— START Raw data —

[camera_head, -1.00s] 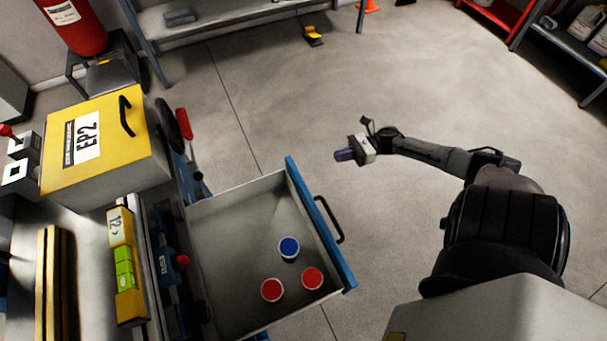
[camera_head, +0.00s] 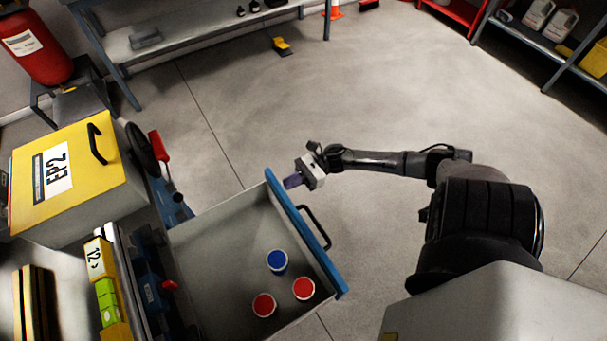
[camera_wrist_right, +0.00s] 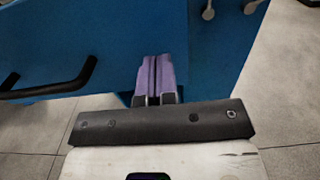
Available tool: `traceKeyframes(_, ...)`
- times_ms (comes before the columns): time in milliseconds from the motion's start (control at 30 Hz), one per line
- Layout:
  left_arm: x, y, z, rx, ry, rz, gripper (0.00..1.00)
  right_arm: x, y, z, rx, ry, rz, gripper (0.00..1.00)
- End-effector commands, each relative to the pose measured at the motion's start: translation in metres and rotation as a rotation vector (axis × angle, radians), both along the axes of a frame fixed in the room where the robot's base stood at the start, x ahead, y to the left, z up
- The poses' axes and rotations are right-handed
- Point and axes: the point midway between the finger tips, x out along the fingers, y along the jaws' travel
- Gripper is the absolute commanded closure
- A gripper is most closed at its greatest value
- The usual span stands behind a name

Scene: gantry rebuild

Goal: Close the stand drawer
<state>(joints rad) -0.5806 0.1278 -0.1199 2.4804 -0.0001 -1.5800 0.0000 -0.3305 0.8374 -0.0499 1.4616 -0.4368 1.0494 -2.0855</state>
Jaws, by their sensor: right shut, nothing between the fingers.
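The stand drawer (camera_head: 215,235) is pulled out, grey inside with a blue front panel (camera_head: 322,255) and a black handle (camera_head: 318,226). It holds two red round pieces and a blue one. My right gripper (camera_head: 293,181), with purple fingers, is shut and empty beside the far end of the front panel. In the right wrist view, the closed fingers (camera_wrist_right: 155,75) point at blue surfaces, with the drawer handle (camera_wrist_right: 45,85) to their left. I cannot tell whether they touch the panel. My left gripper is out of view.
A yellow-topped EP2 case (camera_head: 75,175) and a yellow level (camera_head: 104,285) rest on the stand top. A workbench (camera_head: 200,35) stands at the back. The floor right of the drawer is open.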

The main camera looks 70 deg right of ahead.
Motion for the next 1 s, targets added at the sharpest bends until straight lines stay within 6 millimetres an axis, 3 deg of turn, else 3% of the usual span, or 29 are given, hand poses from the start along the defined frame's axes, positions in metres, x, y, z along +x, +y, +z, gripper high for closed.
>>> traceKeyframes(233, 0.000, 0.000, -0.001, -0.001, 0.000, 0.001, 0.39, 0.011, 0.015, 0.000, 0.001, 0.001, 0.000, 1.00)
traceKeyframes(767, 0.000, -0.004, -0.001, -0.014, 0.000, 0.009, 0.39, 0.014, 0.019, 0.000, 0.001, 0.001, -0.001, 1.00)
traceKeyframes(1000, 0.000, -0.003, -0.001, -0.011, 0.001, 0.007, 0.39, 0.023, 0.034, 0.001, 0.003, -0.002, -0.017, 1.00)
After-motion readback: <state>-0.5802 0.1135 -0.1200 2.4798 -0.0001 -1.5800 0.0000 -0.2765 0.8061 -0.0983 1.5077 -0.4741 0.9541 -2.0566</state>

— END Raw data —

Leave out the pictures and transcribe everything else exactly.

[camera_head, -1.00s] 
[camera_head, +0.00s] 
[camera_wrist_right, +0.00s] 
Available tool: `traceKeyframes(_, ...)`
- times_ms (comes before the columns): time in milliseconds from the motion's start (control at 30 Hz), one per line
- Layout:
  left_arm: x, y, z, rx, ry, rz, gripper (0.00..1.00)
  right_arm: x, y, z, rx, ry, rz, gripper (0.00..1.00)
- End-effector commands, each relative to the pose measured at the motion's start: translation in metres and rotation as a rotation vector (axis × angle, radians), both along the axes of a frame fixed in the room where the robot's base stood at the start, x ahead, y to the left, z up
- The poses' axes and rotations are right-handed
- Point and axes: the point midway between the finger tips, x out along the fingers, y along the jaws' travel
- Gripper is the absolute commanded closure
- A gripper is most closed at its greatest value
- The usual span stands behind a name

Scene: gantry rebuild

Goal: Close the stand drawer
<state>(joints rad) -0.5806 0.1278 -0.1199 2.4804 -0.0001 -1.5800 0.0000 -0.3305 0.8374 -0.0499 1.4616 -0.4368 1.0494 -2.0855</state>
Jaws, by their sensor: right shut, nothing between the fingers.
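The stand drawer (camera_head: 215,235) is pulled out, grey inside with a blue front panel (camera_head: 322,255) and a black handle (camera_head: 318,226). It holds two red round pieces and a blue one. My right gripper (camera_head: 293,181), with purple fingers, is shut and empty beside the far end of the front panel. In the right wrist view, the closed fingers (camera_wrist_right: 155,75) point at blue surfaces, with the drawer handle (camera_wrist_right: 45,85) to their left. I cannot tell whether they touch the panel. My left gripper is out of view.
A yellow-topped EP2 case (camera_head: 75,175) and a yellow level (camera_head: 104,285) rest on the stand top. A workbench (camera_head: 200,35) stands at the back. The floor right of the drawer is open.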

The main camera looks 70 deg right of ahead.
Motion for the next 1 s, targets added at the sharpest bends until straight lines stay within 6 millimetres an axis, 3 deg of turn, else 3% of the usual span, or 29 are given, hand poses from the start along the defined frame's axes, positions in metres, x, y, z along +x, +y, +z, gripper high for closed.
>>> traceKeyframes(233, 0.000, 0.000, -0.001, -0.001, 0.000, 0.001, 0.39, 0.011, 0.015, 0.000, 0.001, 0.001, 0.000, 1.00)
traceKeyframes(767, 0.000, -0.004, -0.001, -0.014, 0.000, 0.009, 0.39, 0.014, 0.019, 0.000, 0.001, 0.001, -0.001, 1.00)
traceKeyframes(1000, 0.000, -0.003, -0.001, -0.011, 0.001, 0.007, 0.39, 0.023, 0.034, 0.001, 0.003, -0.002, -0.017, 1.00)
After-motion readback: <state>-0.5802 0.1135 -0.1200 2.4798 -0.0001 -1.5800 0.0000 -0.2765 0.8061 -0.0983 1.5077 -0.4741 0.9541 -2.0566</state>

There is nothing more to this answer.